Michigan music festivals are where it’s at. Because Michigan does it well – music, beer, farms, food, and light – all the lovely light. Earthwork Harvest Gathering is an unusual soft-spot for me. I’ve been going for years, and when Kora was very young, we’d join for a pre-season gathering of families – centered on music, food, and community. This festival is simply a scaling up of that. Community at it’s core, food to sustain, over 120 bands on four stages to entertain, all your friends to share it with, and a rustic, working farm as the host to it all. Hello, Michigan.
Kora and I headed south across the Mackinaw bridge on Thursday, ski box and back seat packed with instruments, photo gear, camping shit, and all the veggies Robyn packed for our 7 hour journey. My mission for the weekend was to visually document for the festival, and post in near real-time to social feeds. Her mission was to make music, help post to social, and run the youth performance – all with her partner in crime and bandmate, Ani, who was just an hour behind us. We arrived in darkness, got branded with wristbands by unusually awake volunteers, and made our way by parking light and headlamp through the fields to setup camp. We led Ani, her dad Matt and brother Ints through the same, and celebrated our Thursday night with whiskey and the beer I bought at the gas station after nearly running out of fuel on the way in.

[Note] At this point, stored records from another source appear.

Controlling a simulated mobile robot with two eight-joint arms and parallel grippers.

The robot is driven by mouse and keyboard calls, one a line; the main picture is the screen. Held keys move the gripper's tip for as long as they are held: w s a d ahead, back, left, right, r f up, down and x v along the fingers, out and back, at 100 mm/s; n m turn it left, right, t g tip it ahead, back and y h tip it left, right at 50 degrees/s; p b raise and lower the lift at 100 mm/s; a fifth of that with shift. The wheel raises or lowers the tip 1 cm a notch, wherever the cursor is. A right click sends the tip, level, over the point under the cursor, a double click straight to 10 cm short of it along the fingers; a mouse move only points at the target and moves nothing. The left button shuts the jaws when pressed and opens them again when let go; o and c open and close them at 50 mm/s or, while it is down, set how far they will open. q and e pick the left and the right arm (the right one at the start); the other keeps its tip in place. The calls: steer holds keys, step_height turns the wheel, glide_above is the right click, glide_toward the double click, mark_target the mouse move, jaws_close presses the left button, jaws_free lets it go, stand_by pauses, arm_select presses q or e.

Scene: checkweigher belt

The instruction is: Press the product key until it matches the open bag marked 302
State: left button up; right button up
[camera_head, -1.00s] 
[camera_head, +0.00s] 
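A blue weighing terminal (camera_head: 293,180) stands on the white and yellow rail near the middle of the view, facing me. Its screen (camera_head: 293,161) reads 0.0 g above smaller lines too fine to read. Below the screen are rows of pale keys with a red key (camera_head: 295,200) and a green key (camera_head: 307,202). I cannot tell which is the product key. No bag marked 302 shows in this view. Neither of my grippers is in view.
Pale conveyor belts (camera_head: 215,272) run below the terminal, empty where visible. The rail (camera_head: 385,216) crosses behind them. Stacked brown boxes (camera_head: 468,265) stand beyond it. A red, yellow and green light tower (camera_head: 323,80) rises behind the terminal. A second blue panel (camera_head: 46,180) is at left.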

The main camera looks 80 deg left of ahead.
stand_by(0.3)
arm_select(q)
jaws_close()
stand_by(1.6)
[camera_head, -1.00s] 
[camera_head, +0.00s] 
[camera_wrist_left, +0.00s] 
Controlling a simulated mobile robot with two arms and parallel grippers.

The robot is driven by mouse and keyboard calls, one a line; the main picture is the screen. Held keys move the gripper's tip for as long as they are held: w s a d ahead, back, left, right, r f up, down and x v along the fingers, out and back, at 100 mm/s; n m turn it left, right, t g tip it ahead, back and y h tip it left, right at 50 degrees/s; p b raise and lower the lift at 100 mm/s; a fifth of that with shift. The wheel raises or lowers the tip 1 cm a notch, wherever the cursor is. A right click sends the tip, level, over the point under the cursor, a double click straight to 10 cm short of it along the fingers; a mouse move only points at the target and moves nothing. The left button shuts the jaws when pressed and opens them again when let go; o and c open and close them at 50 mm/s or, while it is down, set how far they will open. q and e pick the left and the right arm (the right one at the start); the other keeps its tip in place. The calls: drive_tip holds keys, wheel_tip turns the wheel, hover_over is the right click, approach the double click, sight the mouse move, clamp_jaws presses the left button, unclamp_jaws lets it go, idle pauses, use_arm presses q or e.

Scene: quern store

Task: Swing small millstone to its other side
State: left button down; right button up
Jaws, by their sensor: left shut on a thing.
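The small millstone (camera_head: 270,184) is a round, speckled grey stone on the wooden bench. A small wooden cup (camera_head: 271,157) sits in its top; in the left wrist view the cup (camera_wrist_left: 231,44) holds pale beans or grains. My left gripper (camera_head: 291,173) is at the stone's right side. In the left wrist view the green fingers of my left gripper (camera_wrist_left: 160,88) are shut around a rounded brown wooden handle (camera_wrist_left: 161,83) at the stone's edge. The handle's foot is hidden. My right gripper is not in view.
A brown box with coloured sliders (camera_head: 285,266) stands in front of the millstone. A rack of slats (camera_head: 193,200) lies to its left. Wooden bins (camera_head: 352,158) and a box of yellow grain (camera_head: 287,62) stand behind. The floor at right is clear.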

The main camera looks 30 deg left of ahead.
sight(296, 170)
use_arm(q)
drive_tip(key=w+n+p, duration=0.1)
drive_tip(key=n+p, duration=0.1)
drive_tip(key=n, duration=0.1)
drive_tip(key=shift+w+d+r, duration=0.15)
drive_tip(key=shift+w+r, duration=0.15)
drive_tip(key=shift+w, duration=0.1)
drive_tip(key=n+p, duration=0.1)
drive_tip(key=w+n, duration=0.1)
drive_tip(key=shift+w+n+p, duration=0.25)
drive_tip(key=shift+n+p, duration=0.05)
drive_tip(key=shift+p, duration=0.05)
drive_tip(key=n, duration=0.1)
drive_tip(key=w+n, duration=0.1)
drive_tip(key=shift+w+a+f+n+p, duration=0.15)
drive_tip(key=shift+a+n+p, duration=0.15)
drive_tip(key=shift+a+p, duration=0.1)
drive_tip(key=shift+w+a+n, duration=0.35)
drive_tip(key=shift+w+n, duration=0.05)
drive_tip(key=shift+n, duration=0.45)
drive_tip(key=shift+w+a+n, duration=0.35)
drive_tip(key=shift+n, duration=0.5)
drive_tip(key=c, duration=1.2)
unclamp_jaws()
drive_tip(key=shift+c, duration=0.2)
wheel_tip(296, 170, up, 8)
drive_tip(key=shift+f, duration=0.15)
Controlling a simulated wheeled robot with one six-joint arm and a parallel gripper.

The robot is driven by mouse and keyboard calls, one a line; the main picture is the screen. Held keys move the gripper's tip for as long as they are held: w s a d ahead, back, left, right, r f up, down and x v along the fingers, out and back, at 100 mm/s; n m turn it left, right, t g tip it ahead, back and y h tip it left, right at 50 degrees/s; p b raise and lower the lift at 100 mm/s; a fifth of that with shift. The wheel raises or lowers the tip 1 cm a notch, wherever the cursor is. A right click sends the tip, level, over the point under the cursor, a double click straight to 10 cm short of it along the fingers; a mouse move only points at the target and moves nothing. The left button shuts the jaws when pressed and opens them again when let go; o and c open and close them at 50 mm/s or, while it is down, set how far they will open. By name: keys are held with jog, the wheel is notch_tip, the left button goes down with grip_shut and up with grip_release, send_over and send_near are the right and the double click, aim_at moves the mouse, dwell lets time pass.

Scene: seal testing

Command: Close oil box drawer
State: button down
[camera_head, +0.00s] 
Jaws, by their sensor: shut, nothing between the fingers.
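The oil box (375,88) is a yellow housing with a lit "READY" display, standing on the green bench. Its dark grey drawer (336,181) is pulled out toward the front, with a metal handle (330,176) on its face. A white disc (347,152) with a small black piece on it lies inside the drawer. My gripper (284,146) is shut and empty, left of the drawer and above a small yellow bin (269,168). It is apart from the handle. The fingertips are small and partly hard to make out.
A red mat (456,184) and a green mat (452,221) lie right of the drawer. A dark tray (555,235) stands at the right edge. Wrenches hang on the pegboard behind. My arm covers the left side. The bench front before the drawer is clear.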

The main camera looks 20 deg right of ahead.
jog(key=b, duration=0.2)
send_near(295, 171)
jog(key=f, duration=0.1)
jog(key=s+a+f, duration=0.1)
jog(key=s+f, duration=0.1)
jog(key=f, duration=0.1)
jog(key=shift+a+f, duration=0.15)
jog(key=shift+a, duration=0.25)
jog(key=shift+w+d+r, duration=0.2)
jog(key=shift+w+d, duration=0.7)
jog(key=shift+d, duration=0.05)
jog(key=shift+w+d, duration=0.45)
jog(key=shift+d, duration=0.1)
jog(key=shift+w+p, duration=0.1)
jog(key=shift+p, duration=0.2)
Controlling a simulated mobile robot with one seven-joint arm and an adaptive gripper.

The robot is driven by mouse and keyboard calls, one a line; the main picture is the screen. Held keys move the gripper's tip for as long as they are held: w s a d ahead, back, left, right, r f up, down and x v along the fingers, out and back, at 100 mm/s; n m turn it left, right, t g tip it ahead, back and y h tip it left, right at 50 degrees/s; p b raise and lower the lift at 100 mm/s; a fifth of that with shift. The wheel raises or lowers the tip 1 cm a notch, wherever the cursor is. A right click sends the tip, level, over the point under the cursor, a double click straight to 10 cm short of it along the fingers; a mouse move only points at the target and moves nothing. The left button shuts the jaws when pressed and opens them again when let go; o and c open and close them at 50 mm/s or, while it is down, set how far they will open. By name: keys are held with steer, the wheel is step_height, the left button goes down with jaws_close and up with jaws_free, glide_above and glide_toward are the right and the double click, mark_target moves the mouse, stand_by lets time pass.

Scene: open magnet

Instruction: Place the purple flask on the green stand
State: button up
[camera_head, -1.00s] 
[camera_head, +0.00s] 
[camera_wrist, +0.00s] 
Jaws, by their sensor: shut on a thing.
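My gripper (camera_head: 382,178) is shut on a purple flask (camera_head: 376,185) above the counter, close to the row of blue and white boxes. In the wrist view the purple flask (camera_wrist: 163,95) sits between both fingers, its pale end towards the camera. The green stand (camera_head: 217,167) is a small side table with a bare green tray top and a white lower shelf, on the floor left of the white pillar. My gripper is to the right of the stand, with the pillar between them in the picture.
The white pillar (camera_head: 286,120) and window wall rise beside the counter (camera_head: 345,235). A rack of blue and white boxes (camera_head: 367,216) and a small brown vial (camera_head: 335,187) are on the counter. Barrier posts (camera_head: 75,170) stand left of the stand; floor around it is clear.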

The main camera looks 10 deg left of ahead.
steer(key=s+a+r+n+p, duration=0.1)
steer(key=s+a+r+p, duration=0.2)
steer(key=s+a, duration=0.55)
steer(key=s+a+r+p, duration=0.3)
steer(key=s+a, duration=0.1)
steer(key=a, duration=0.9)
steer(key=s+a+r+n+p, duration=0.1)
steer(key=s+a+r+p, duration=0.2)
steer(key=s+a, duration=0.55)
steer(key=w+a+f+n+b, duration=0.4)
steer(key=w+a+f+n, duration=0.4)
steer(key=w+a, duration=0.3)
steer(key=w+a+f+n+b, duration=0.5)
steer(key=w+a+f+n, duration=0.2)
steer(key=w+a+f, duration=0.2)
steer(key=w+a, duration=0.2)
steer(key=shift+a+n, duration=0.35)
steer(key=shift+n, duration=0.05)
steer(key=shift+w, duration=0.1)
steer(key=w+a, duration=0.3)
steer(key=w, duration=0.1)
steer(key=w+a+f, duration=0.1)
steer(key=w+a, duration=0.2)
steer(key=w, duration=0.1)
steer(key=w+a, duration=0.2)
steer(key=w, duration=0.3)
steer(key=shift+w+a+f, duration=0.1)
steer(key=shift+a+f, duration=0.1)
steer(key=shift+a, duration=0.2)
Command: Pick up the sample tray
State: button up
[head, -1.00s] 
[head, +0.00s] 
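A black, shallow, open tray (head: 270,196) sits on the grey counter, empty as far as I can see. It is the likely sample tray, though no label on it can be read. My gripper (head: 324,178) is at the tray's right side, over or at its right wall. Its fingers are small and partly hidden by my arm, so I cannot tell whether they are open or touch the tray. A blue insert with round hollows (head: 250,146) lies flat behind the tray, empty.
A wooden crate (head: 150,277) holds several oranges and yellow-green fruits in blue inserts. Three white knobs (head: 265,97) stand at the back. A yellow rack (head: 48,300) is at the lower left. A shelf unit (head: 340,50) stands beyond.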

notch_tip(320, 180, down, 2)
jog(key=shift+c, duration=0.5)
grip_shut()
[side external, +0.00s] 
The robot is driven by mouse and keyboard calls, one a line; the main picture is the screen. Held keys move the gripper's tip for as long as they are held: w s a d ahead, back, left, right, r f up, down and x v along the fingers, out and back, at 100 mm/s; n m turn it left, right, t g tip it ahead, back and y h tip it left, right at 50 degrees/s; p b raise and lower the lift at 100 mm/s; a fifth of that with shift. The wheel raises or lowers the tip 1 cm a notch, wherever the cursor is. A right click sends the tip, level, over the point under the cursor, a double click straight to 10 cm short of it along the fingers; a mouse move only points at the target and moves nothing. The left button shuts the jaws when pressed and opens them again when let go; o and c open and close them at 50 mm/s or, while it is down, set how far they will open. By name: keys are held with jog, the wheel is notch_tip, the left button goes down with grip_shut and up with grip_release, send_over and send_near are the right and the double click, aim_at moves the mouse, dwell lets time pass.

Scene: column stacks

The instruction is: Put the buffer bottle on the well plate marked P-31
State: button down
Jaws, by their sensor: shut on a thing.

On Friday morning I took a shower under a hose in the field and left my kid with a fiddle and a tent for the day as I shot a wedding down in Grand Rapids. I returned around midnight to kiss her goodnight and shoot as much as I could for the next couple hours. There was no shortage of this – the Market stage in particular was kicking with the Carolina Catfish, Madelyn Grant on Cedar, and Gregory Stovetop. Holy Friday. Saturday was a blur of the same. Stage after stage of music, sunshine, friends, food, and farm life. Ani and Kora performed two of their originals from their newly released EP on Hill Stage, brought the teens together to collaborate on a song for a Sunday performance, and later joined Brotha James and co. on stage. I settled regularly in a small house serving as operations headquarters, processing and uploading content, filling my water bottle alternately with water and whatever goodness Shorts Brewing had donated to the cause. Sunday was much the same – coffee made by camping partner Matt, food made by volunteers in a kitchen filled with farm-fare, and a field, barn, and more field filled with music to make you shout, dance, and cry simultaneously. Speaking of crying, I cried less than I usually do at Chris Dorman’s closing performance in the barn. I literally sobbed last year and wasn’t going to repeat that, mostly because it’s really hard to shoot when you can’t see through your own tears.
Monday morning, after I sent my teenage daughter home with our friends and prepared to head to Detroit for more work, I was dragging my feet – not wanting to leave this oasis of friends and the feelings that surround this place. As someone refilled my coffee, she asked what few experiences most defined my weekend. At first I didn’t know where to start, and then it was easy.
Watching my 14 year old daughter perform multiple times on stage with her girlfriend Ani – my daughter who came to this farm as a toddler, who has been mentored and inspired by this community – was an easy first pick.
Another highlight was the opportunity to photograph John Sinclair as he was interviewed by Andrew McFarlane on the farmhouse porch. “How did you feel having John Lennon write a song about you?” he asked. John took a long drag on his jay, laughed and replied, “You need some better questions. How the fuck do you think it felt?”
My most visual and emotional highlight was during May Belle‘s Sunday afternoon set. I had been watching the radar, thinking we’d get a burst of Michigan storm-front, and as May’s hat blew off her head into my hands, a shower of yellow leaves fell across the audience. Brooke Hall was on her feet, hands and face to the sky in an emotional, cathartic moment. The sky opened up and only complimented May’s set. I took shelter on the stage behind her and she finished on her back with Aretha Franklin. Yeah. That was a highlight for sure. Thank you to Seth, to Andrew, to every volunteer, artist, vendor, and musician who gave it all weekend. Wow.
And enough already. I’m not a writer. I’m a photographer. Here are the goddamn photos.
Just spectacular
Thanks for sharing your amazing collection of photographs. I feel like I’m there again. That moment on Sunday when the rain came near the end of May’s set was magical.
Very nicely done; I think you’ve convinced me to attend next year.